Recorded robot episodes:
=-=-=

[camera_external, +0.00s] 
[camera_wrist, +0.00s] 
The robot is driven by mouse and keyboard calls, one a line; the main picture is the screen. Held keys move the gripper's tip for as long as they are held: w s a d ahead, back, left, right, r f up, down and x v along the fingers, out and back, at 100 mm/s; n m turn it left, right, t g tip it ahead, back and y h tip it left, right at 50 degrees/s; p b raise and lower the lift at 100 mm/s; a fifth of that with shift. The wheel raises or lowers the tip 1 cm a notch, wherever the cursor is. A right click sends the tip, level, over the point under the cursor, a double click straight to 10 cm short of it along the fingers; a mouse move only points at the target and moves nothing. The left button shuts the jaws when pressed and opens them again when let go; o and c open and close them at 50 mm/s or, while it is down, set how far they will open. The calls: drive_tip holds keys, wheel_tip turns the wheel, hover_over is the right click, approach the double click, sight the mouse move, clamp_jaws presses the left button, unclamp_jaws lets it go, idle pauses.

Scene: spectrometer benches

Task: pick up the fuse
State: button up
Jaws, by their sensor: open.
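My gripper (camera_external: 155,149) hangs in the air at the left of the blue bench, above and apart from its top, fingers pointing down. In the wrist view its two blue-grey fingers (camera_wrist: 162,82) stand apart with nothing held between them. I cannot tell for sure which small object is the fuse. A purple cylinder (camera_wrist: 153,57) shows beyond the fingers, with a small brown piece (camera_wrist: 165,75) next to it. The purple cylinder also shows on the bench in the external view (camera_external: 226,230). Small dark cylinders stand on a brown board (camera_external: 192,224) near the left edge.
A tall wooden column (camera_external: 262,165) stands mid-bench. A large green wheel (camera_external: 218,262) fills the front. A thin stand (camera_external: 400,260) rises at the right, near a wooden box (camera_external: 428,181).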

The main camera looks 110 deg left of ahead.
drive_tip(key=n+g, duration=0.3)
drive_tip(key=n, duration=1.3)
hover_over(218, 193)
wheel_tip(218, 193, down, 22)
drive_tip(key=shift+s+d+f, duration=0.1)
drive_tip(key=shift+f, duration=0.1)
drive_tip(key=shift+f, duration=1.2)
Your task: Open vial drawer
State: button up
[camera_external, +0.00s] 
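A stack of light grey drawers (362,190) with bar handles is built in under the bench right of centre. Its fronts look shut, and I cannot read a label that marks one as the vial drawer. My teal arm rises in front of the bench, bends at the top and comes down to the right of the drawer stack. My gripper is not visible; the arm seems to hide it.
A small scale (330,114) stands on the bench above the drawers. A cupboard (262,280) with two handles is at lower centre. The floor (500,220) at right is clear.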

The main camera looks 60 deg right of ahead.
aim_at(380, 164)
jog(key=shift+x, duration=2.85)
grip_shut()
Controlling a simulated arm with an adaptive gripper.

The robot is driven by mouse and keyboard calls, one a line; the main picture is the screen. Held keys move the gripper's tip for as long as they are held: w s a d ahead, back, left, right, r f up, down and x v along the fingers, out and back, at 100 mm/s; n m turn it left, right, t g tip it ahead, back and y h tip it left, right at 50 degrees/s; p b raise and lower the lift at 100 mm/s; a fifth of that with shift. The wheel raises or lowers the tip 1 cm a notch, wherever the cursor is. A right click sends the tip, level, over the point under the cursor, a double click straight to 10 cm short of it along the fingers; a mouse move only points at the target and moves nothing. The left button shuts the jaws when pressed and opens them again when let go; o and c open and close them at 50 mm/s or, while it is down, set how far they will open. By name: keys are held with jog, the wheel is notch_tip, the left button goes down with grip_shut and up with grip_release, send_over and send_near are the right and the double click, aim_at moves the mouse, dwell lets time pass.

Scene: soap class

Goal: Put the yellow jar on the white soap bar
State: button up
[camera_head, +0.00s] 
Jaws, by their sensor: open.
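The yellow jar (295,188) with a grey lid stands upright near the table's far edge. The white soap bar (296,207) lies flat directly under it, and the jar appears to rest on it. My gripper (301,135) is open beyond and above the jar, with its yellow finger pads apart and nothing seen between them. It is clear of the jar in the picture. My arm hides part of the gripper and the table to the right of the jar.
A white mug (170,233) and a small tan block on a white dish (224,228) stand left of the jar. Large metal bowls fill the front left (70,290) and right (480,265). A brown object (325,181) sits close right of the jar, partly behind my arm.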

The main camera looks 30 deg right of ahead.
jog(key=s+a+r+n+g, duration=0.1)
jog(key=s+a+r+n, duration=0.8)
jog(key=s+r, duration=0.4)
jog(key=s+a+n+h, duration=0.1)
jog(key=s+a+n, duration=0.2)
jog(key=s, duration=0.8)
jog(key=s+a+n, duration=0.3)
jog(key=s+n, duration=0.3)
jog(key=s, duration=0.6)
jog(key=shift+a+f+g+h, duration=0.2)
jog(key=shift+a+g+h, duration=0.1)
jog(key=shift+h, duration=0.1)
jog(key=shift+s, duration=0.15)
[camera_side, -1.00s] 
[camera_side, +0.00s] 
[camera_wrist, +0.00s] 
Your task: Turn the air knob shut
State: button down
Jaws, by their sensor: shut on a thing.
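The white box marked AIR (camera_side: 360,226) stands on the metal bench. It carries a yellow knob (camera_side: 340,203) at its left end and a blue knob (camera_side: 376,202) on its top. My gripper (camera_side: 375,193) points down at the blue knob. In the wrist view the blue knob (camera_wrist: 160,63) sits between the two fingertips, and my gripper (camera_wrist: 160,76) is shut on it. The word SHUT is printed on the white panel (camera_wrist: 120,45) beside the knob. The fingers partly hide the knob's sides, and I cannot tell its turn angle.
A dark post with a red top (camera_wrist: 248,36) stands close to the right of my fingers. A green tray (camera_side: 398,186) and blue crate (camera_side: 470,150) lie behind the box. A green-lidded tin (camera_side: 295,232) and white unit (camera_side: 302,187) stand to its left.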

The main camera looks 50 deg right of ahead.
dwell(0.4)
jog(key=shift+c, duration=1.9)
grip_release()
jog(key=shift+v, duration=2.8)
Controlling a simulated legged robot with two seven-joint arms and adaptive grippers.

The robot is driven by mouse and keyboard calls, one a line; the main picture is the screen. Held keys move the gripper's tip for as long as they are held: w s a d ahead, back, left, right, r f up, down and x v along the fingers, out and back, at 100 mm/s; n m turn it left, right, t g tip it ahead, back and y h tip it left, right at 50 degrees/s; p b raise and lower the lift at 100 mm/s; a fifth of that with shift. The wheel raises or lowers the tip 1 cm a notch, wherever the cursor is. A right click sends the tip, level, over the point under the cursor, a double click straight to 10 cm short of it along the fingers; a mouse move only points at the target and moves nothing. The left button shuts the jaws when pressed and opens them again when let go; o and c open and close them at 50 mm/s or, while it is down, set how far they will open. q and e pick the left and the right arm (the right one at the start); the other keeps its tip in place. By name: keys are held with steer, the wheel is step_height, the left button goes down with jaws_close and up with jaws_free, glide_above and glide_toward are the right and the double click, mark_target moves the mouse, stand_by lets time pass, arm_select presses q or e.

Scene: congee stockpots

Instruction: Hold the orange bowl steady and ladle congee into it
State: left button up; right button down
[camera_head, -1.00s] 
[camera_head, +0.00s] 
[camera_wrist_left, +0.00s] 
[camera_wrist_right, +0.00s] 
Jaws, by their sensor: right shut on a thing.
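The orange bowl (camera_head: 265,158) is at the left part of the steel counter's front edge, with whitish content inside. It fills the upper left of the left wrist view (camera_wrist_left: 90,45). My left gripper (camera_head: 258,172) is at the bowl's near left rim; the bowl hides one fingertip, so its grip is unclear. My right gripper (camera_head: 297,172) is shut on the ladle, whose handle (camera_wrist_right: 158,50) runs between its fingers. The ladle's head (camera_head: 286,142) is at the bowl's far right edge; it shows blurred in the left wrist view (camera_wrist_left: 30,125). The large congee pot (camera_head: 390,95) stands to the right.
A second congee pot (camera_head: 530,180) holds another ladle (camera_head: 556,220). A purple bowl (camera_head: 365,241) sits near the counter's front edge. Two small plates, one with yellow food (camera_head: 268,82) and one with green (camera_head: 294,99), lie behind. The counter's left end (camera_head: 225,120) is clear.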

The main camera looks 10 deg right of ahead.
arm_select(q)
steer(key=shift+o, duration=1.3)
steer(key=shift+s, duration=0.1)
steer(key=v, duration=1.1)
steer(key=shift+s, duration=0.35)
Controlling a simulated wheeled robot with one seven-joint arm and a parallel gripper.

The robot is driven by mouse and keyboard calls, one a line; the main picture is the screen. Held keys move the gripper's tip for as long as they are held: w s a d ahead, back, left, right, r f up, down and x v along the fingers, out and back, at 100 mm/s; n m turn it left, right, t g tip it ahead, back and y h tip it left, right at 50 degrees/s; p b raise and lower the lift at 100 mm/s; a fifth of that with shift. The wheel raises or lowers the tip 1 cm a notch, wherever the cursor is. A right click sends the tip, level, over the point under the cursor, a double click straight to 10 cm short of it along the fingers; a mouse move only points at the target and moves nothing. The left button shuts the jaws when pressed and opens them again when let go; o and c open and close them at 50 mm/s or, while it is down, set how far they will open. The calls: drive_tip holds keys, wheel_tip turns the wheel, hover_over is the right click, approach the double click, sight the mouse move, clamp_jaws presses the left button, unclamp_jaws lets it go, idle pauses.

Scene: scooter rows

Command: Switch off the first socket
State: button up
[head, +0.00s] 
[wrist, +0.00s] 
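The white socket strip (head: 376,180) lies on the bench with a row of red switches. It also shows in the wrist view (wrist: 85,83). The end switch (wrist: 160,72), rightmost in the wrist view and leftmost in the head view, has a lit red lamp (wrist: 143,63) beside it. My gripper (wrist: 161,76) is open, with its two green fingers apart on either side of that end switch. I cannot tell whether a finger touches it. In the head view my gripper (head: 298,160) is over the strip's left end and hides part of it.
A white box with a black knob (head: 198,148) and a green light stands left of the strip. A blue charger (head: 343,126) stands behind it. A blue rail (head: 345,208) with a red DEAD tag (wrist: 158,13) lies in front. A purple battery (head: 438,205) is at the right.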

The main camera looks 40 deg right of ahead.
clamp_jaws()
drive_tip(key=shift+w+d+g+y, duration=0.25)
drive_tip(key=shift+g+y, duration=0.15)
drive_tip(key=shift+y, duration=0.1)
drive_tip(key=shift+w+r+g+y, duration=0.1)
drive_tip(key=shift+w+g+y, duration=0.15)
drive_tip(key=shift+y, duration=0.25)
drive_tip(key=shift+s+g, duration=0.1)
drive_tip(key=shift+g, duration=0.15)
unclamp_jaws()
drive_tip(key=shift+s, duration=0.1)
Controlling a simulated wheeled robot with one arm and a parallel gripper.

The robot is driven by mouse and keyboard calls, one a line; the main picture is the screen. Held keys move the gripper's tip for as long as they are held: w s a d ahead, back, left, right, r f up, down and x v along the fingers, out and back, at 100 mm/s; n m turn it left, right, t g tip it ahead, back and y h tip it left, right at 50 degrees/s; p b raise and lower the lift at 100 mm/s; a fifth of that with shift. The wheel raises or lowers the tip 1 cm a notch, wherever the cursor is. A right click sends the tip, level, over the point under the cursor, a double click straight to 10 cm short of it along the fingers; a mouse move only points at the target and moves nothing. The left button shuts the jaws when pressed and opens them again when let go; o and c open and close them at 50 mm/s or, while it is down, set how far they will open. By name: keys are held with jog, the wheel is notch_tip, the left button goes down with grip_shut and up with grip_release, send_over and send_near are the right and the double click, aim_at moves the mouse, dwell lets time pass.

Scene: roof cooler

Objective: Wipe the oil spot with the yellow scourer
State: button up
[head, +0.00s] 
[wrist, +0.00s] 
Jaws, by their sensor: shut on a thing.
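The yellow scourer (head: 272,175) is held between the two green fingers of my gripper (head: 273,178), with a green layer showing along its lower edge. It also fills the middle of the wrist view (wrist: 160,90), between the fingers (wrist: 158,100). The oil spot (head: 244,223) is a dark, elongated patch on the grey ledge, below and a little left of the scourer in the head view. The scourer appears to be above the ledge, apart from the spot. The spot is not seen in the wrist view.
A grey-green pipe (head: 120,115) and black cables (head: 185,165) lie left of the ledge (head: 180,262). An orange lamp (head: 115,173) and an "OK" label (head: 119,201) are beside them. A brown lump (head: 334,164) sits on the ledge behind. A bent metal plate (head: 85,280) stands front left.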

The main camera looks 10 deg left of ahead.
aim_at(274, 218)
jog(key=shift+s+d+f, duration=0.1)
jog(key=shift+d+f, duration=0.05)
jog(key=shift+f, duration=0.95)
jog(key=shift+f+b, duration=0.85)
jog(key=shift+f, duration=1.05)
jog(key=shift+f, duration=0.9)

=-=-=

● WRITTEN PROBLEM: Copy each line of the listing that contains the string "seven".

● TASK RESULT:
Controlling a simulated legged robot with two seven-joint arms and adaptive grippers.
Controlling a simulated wheeled robot with one seven-joint arm and a parallel gripper.

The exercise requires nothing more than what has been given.